Против этого общекультурного явления ни «одному», ни всем «теперешним» нечего сказать, — факт можно изучать, но опровергнуть его нельзя — я полагаю, хотя как человек, не читавший логику Минто и не собирающийся читать её, несмотря на рекомендацию господина «одного из теперешних»; полагая так, я, может быть, и стою вне законов логики Минто, книги, «кажется», прочитанной господином «одним из теперешних», но, очевидно, не ознакомившей его с логикой.
Да, так вот я не согласен с «одним из теперешних», и тот факт, что именно этот господин выступил на защиту студентов от моих якобы нареканий на них, поддерживает моё несогласие.
Пусть-ка господин «один из теперешних» прочитает то, что он написал, — разве это достойно студента?
Где в этом писании горячий протест молодой и честной души истинного студента против моей якобы несправедливости?
Где в нём благородство и пыл юноши, встающего на защиту корпорации, с которой он духовно слит?
Пусть он вдумается в тон его писания, я знаю — ему от этого не может быть стыдно, — стыд в наше время такая редкая вещь, но я уверен — он сильно разозлится на себя за себя…
Если мы, газетные волки, вечно всеми травимые, иногда слишком зверски и резко огрызаемся, — нам это простительно.
Мы утомляемся до бешенства, и мы слишком много говорим для того, чтоб не ошибаться, а говорить меньше ним нельзя, потому что нас мало.
Но вам, — а вы один, к сожалению, из «теперешних», — вам не следует учиться у нас ошибкам нашего тона, — заметьте — только тона! — и не следует вам выходить на защиту своих товарищей таким неумытым, чумазым и неряшливым, каким вы предо мной явились.
И ваша защита ещё сильнее утверждает меня во мнении, что «теперешние» — плохи.
Они плохи ещё и потому, что у них нет ясной оценки людей и их действий.
Вот, например, среди них есть один, совершивший нечто такое, о чём нельзя не только писать, но и говорить иначе, как шёпотом и с краской стыда на лице, — нечто такое, что никогда не совершалось студентами и что так грязно, так неприлично, стыдно!
Он студент и ваш товарищ — один из «теперешних».
На концерте 9 января я видел, как один из студентов ударил другого по щеке, и этот другой ответил ему на удар только несколькими напыщенными движениями своей маленькой, клоунски развинченной фигурки.
Это было в гостиной, часов в пять утра, когда публики было уже мало.
Недавно один из студентов на Дворянской улице довёл до обморока какую-то девушку грязными предложениями.
Сколько за последнее время этих скандальчиков и скандалов творится студентами!
«Да это всегда было и совершенно в порядке вещей!..» — возразят мне.
Да?

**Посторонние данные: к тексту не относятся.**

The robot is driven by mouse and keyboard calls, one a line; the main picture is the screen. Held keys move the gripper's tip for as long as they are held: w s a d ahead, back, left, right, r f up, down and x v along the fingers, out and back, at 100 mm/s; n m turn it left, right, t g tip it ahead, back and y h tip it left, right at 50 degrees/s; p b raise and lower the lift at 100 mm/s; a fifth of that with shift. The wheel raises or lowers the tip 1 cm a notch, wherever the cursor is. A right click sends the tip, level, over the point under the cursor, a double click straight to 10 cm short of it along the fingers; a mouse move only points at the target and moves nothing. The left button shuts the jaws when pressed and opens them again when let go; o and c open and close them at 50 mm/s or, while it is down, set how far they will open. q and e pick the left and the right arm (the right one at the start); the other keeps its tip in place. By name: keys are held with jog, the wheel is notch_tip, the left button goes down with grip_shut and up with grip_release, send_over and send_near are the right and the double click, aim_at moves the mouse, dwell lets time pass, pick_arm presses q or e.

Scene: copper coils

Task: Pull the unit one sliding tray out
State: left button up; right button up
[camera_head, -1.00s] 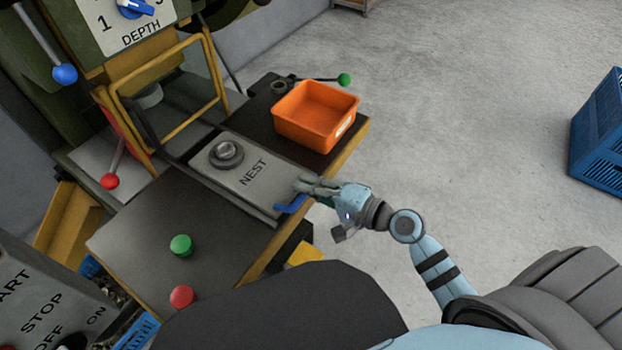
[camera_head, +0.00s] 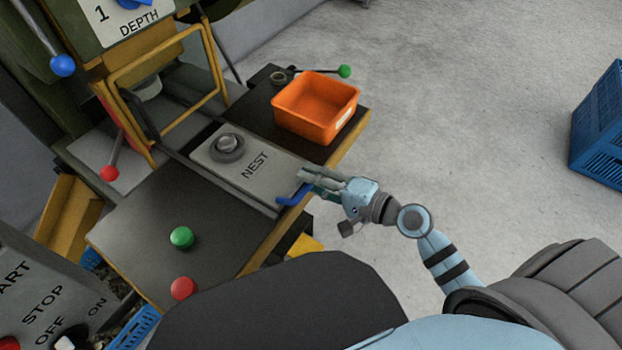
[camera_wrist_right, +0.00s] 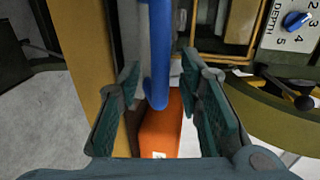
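The unit one sliding tray appears to be the grey plate marked NEST (camera_head: 262,183), with a round metal piece (camera_head: 227,147) on it. It lies between two dark table tops. Its blue handle (camera_head: 291,196) sticks out at the front edge. My right gripper (camera_head: 308,182) is beside the handle. In the right wrist view my right gripper (camera_wrist_right: 164,78) is open, and the blue handle (camera_wrist_right: 158,50) shows between its two fingers with gaps on both sides. I cannot tell how deep the handle reaches between them. My left gripper is not in view.
An orange bin (camera_head: 316,106) stands on the table behind the tray. Green (camera_head: 181,237) and red (camera_head: 183,288) knobs are on the near table top. A yellow guard frame (camera_head: 160,75) stands at the tray's far end. A blue crate (camera_head: 600,130) is on the floor at right.

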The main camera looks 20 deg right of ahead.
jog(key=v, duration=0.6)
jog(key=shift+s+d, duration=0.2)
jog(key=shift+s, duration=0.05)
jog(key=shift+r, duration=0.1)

В порядке вещей?
Не верю. Не согласен.
Но я знаю студентов, и мой опыт, моё знание их повелевает мне сказать, что хотя студенты прежнего времени и дебоширили, но и в этой области они были чище «теперешних».
Ибо в каждом скандале, в котором они принимали участие, — вместе с ними были благородство и честь, и прежде поводы к скандалам были несколько иные, чем ныне.
Я, пожалуй, кончил.
Со смирением сознаюсь пред оппонентом моим — да, я и грубоват и неостроумен — это факт.

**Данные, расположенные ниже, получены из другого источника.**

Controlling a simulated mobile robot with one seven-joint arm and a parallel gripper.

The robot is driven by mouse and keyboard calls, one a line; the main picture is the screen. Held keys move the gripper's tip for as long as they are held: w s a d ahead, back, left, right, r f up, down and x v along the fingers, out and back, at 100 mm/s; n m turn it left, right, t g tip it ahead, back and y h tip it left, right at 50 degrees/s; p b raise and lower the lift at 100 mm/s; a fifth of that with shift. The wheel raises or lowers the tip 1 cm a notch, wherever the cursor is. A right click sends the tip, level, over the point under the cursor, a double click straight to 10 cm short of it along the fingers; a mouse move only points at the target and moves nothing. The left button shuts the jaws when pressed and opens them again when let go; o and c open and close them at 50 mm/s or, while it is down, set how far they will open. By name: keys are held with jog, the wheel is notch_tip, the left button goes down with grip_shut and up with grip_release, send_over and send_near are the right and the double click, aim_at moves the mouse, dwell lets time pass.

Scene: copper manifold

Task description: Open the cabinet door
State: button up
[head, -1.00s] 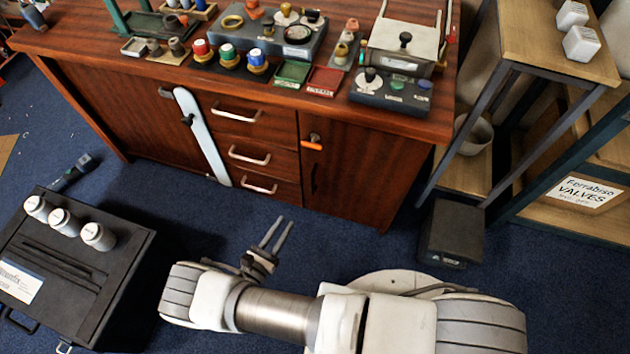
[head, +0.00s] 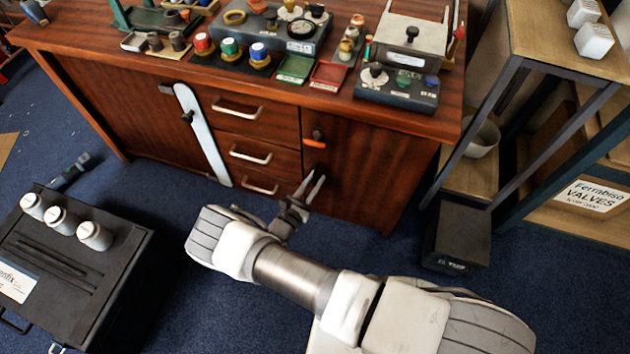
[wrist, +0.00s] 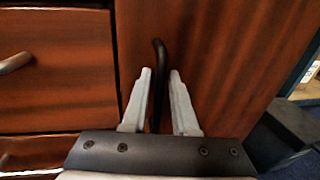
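The cabinet's right door (head: 365,170) is a reddish-brown wooden panel and looks shut. Its dark upright bar handle (wrist: 158,62) shows in the wrist view; in the head view my fingers cover most of it. My gripper (head: 314,181) is low in front of this door with its fingers pointing at it. In the wrist view, my gripper (wrist: 160,76) is open, with one pale finger on each side of the handle in the picture. I cannot tell whether the fingertips reach around the handle, and no grip on it shows.
Drawers (head: 250,140) with metal pulls are left of the door. A pale blue bar (head: 203,137) leans across the left part. A black case (head: 70,265) and a dark box (head: 457,240) stand on the floor.

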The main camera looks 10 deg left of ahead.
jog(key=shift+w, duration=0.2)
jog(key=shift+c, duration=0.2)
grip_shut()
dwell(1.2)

Но, почтеннейший, зачем же вы говорите мне об этом ещё грубее, не остроумнее, если вы сознаете себя выше меня и этом отношении?
Зачем — о несчастный сынок скверненьких деньков — вы так плохо рекомендуете себя, — если вы о себе высокого мнения?
Не отвечайте — я знаю!
Addio! [11]
[26]
Осуществляются мечты, хорошие мечты, которые в скором времени позволят всем нам с полным убеждением сказать:
«Деревня — вот он — рай!»
А почему — тому следуют пункты.
Во-первых, в одном из заседаний общества трезвости одним из радетелей о преуспеянии народа на почве культуры было предложено, помимо украшения деревенской жизни волшебными фонарями, устроить в деревне ещё и кегельбан.

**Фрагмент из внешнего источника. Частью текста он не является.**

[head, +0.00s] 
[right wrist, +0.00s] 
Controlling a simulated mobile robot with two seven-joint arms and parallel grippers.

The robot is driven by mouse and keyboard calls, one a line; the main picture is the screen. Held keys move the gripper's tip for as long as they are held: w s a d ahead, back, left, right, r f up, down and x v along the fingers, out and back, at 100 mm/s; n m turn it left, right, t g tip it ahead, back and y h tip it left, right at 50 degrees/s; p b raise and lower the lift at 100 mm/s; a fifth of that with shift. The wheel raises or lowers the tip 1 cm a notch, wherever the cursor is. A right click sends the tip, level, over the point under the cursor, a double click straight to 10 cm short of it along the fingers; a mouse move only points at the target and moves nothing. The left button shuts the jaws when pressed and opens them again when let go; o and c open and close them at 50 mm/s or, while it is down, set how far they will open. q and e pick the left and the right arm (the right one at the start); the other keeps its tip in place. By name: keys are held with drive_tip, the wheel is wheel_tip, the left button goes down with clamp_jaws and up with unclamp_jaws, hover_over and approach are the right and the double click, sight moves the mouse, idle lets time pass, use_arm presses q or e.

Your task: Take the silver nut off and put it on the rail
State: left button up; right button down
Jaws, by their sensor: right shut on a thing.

Во-вторых, решено в принципе завести в деревне музыку — настоящую музыку.
Ознакомить мужичков с Чайковским и Бородиным, и чтобы мужичок и пахал под музыку, и молотил под неё, и о податях думал под звуки похоронного марша.
Инструментов нет — это ничего, можно и на губах изобразить.
С музыкой и пением — жизнь деревни, несомненно, пойдёт как по нотам.
И всё это тем более уместно, что, как оказывается, деревня уже пользуется услугами электричества.
Для вас это новость?
Я тоже ничего не знал до последнего дня земского собрания.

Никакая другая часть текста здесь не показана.